■ DIRECTION: Look below for the line containing "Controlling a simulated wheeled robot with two"; from there through the line containing "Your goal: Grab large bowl", both lines included, please set down each line exactly and nothing else.

==== SUPPLIED INFORMATION ====

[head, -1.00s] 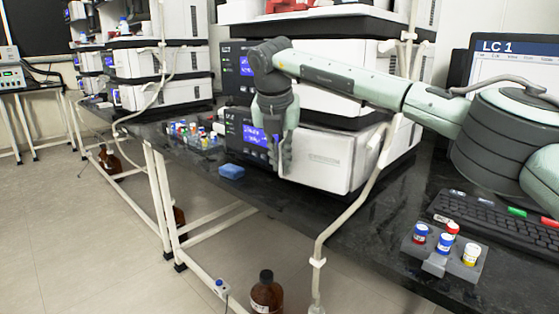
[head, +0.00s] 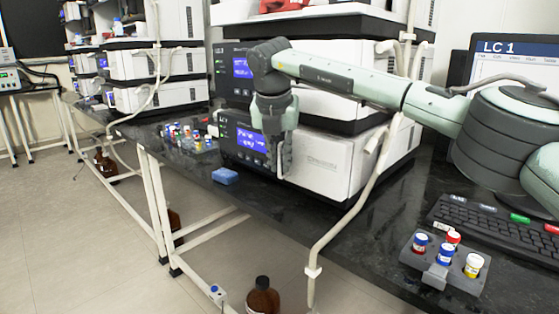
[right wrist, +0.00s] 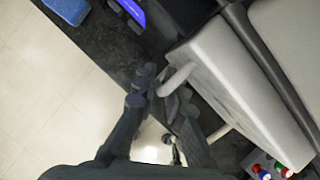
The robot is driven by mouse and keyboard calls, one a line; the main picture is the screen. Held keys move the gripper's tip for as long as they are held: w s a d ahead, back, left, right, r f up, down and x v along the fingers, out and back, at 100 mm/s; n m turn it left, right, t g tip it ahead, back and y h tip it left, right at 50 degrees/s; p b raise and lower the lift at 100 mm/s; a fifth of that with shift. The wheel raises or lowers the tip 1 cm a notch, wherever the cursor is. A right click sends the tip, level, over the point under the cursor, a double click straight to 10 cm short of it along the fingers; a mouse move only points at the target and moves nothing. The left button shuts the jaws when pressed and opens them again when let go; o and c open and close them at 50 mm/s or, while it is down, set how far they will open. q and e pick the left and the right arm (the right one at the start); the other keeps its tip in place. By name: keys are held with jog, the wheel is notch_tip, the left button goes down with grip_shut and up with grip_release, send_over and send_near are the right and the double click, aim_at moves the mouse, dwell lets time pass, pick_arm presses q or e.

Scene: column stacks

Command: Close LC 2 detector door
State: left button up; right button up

====
==== SUPPLIED INFORMATION ====

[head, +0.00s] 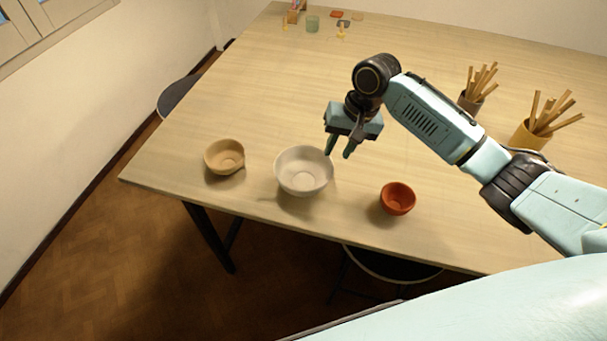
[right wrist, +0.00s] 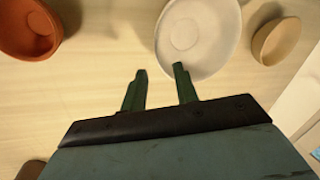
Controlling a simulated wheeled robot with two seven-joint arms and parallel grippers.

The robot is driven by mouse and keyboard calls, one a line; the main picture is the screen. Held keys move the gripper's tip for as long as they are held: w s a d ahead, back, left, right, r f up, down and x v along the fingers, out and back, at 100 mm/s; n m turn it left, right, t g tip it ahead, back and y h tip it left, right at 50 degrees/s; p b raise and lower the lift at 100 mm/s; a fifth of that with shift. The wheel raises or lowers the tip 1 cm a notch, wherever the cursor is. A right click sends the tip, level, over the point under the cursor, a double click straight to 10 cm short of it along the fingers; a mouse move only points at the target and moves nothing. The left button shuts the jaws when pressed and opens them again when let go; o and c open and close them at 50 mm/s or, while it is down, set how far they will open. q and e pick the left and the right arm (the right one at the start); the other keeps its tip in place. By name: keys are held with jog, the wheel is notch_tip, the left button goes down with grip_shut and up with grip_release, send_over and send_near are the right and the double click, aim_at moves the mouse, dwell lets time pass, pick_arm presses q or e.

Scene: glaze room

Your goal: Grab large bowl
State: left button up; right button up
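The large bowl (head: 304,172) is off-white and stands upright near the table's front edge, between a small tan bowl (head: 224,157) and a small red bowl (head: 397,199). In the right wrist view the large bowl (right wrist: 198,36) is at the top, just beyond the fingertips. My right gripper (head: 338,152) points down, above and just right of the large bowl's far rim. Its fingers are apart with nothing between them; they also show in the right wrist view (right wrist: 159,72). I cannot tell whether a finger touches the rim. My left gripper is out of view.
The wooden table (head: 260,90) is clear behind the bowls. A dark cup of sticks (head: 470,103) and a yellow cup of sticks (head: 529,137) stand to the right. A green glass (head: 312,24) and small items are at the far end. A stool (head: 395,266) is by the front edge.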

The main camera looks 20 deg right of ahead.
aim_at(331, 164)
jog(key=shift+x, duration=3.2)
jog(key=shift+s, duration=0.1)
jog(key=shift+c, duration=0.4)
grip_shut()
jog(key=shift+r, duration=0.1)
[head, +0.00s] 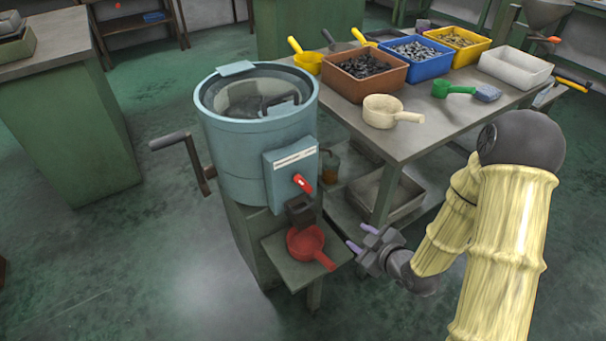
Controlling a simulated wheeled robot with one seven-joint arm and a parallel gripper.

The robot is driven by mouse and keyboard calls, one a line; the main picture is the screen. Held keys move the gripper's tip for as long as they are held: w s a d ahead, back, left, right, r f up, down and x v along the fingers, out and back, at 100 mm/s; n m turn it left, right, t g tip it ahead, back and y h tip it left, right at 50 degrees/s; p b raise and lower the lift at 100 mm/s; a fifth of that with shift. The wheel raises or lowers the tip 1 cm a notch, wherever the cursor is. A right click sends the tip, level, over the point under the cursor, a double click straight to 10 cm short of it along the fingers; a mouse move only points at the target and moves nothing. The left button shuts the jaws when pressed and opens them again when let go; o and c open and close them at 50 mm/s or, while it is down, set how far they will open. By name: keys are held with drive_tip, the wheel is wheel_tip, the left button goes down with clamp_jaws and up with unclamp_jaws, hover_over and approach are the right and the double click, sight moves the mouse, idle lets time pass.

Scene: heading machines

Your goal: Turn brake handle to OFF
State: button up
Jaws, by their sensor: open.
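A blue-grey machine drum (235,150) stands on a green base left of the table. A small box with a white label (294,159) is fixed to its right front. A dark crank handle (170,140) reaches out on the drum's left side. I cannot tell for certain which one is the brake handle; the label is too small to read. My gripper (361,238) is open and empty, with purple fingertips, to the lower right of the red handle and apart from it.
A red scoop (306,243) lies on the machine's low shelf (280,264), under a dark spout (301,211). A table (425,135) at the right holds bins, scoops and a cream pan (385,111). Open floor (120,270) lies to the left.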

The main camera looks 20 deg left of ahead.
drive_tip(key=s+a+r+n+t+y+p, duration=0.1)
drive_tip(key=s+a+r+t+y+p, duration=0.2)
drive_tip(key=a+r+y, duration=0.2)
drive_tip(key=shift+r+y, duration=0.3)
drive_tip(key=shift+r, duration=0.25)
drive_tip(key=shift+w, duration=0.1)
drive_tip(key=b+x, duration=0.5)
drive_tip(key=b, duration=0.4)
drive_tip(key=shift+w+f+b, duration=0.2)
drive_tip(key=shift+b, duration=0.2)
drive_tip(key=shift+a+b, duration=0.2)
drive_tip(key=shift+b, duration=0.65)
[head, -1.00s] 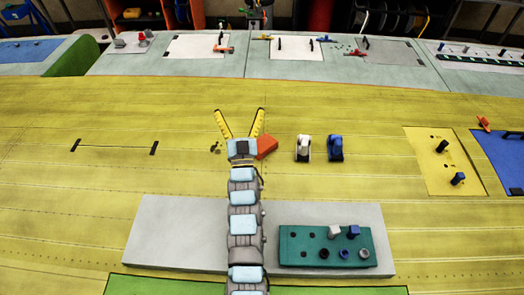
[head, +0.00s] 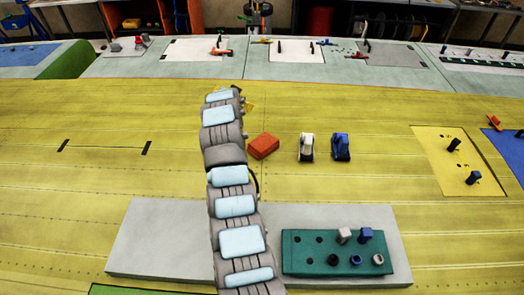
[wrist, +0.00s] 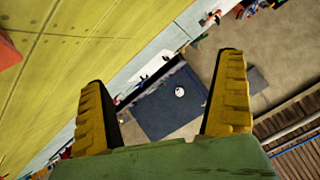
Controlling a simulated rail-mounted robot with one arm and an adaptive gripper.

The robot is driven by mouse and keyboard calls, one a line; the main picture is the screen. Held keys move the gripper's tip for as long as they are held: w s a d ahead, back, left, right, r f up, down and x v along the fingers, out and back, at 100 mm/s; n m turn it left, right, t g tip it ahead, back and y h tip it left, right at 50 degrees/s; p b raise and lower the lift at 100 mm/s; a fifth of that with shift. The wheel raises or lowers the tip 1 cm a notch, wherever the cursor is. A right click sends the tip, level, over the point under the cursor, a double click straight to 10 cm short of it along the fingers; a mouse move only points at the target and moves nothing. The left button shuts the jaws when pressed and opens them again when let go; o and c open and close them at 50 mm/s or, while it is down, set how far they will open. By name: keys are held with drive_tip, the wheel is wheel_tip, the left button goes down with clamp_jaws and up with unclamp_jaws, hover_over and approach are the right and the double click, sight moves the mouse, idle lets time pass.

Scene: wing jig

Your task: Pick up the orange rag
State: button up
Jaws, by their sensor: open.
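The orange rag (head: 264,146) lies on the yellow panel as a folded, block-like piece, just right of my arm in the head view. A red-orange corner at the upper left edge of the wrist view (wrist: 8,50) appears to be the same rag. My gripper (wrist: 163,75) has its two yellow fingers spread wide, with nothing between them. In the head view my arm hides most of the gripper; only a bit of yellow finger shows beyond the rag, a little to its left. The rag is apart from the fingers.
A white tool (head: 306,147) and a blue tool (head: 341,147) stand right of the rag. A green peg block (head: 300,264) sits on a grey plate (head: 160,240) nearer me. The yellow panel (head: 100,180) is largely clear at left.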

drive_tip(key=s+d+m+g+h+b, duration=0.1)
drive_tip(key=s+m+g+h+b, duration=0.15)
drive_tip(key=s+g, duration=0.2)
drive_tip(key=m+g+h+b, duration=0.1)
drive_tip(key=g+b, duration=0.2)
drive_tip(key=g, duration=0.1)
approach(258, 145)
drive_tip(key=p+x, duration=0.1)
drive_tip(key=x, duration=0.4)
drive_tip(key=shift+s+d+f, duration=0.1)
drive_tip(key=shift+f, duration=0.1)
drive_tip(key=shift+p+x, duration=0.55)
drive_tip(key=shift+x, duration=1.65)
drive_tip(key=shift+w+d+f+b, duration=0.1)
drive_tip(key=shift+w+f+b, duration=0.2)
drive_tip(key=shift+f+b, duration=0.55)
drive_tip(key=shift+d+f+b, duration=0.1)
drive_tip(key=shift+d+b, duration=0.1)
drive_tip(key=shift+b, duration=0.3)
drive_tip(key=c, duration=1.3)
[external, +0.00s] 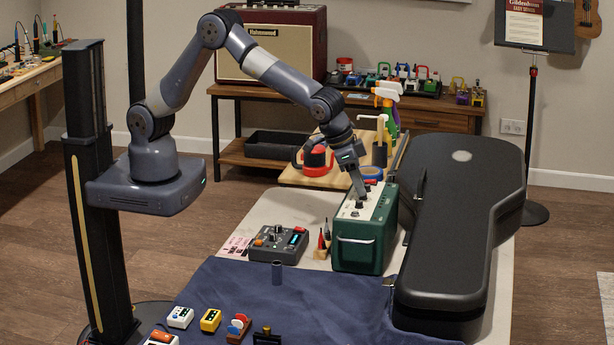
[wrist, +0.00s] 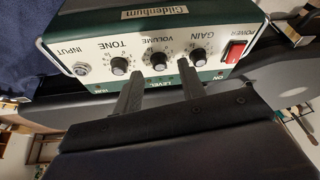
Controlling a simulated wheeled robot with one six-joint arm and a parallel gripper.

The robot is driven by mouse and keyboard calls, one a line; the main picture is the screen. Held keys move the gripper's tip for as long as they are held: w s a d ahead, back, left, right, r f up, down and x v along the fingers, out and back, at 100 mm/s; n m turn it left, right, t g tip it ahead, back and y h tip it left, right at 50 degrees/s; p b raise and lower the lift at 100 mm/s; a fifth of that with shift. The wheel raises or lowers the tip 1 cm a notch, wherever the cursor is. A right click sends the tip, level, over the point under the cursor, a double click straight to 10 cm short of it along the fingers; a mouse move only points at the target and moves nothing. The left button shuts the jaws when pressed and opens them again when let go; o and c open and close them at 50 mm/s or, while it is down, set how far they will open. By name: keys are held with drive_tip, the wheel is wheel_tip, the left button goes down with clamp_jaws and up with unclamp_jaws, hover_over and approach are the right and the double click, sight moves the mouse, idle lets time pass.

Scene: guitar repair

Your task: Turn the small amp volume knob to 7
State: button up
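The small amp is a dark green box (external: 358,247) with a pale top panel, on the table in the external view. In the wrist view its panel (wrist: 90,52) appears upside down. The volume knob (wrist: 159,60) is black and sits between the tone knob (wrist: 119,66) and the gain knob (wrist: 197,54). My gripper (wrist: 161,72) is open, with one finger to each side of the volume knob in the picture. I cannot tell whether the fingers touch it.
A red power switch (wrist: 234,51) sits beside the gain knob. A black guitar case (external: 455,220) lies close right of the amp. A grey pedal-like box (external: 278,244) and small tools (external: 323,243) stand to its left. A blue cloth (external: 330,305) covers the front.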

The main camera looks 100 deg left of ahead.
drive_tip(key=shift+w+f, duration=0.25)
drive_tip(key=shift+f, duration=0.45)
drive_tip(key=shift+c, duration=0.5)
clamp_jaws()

====
==== SUPPLIED INFORMATION ====

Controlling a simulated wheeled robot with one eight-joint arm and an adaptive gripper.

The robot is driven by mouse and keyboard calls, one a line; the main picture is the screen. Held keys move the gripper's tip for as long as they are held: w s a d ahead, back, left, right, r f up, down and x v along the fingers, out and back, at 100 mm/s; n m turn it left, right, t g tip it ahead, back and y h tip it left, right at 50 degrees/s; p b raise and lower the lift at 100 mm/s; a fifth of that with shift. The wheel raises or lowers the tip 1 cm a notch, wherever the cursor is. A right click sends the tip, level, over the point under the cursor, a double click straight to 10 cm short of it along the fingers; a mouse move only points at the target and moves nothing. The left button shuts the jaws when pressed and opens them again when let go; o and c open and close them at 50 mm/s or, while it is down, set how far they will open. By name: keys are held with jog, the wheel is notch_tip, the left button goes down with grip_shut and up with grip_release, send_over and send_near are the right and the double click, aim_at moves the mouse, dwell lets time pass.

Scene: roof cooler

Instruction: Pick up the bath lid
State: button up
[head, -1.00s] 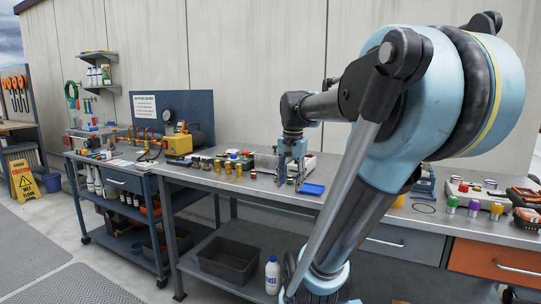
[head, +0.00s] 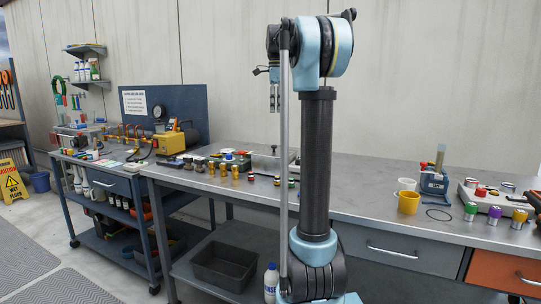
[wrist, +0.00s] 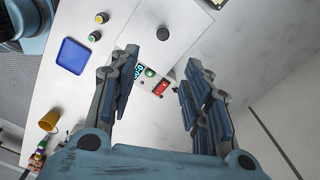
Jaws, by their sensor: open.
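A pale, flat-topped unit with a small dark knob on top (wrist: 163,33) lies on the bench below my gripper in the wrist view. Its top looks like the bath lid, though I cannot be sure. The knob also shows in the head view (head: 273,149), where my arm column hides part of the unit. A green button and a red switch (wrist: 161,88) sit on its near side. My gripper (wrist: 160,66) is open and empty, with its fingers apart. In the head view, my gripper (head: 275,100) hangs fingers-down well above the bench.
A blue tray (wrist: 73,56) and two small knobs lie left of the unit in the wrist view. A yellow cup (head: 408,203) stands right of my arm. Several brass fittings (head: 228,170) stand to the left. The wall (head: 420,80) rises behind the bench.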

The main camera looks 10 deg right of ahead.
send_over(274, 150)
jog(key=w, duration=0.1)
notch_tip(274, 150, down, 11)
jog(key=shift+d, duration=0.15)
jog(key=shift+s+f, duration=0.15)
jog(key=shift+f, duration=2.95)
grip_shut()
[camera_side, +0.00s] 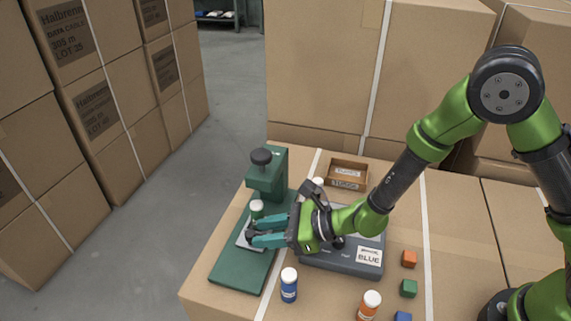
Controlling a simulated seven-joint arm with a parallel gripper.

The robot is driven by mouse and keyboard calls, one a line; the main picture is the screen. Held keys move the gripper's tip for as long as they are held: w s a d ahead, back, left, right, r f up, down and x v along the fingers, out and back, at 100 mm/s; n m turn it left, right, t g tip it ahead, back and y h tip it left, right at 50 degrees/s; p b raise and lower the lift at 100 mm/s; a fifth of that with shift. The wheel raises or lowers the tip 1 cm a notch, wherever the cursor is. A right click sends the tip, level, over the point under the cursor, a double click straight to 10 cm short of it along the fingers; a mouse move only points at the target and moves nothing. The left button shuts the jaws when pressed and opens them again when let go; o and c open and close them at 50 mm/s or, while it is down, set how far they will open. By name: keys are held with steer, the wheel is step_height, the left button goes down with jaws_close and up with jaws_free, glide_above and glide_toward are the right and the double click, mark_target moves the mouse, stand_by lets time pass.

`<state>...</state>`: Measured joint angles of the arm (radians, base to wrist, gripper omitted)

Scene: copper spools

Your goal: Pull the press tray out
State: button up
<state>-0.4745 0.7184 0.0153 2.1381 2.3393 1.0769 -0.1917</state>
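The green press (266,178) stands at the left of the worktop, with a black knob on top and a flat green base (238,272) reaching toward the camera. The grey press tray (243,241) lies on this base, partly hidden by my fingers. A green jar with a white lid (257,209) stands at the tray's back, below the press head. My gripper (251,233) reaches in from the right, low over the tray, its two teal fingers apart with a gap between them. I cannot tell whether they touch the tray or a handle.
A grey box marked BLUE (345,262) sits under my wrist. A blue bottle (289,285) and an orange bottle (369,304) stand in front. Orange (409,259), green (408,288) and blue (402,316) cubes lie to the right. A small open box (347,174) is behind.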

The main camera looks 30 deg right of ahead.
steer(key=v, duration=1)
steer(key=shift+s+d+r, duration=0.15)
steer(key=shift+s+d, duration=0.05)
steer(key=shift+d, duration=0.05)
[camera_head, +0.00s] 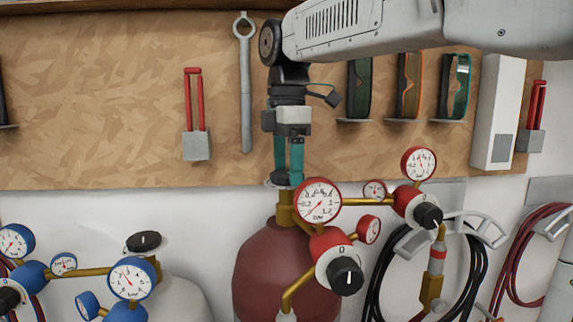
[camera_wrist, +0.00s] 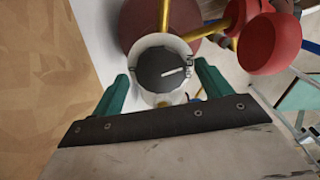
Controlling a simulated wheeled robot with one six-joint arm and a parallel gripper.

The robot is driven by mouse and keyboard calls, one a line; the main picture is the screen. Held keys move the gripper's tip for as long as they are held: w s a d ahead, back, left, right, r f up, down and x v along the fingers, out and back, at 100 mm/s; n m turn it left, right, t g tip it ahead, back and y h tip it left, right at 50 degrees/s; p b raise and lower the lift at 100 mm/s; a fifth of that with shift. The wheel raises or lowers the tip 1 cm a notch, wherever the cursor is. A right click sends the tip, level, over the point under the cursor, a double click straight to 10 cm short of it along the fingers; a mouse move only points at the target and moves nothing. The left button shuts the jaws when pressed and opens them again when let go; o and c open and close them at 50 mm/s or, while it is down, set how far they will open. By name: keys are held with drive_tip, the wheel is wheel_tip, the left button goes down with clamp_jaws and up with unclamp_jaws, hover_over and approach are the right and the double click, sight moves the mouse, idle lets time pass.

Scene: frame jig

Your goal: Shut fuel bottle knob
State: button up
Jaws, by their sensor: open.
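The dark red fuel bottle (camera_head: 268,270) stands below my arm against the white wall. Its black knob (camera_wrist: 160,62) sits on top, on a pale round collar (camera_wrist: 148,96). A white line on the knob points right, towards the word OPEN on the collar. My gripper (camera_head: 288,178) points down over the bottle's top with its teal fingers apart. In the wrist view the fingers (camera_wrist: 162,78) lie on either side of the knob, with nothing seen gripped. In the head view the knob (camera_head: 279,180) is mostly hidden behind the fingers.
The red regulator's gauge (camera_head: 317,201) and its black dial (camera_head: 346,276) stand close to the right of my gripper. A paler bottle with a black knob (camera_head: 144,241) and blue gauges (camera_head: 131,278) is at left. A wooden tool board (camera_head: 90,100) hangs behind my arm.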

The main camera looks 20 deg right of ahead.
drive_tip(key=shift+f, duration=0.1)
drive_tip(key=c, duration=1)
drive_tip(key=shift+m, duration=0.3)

====

■ RESPONSE FOR THIS EXERCISE:
Controlling a simulated wheeled robot with two seven-joint arms and parallel grippers.

The robot is driven by mouse and keyboard calls, one a line; the main picture is the screen. Held keys move the gripper's tip for as long as they are held: w s a d ahead, back, left, right, r f up, down and x v along the fingers, out and back, at 100 mm/s; n m turn it left, right, t g tip it ahead, back and y h tip it left, right at 50 degrees/s; p b raise and lower the lift at 100 mm/s; a fifth of that with shift. The wheel raises or lowers the tip 1 cm a notch, wherever the cursor is. A right click sends the tip, level, over the point under the cursor, a double click straight to 10 cm short of it along the fingers; a mouse move only points at the target and moves nothing. The left button shuts the jaws when pressed and opens them again when let go; o and c open and close them at 50 mm/s or, while it is down, set how far they will open. q and e pick the left and the right arm (the right one at the start); the other keeps its tip in place. By name: keys are held with jog, the wheel is notch_tip, the left button goes down with grip_shut and up with grip_release, send_over and send_near are the right and the double click, aim_at moves the mouse, dwell lets time pass, pick_arm presses q or e.

Scene: glaze room

Your goal: Grab large bowl

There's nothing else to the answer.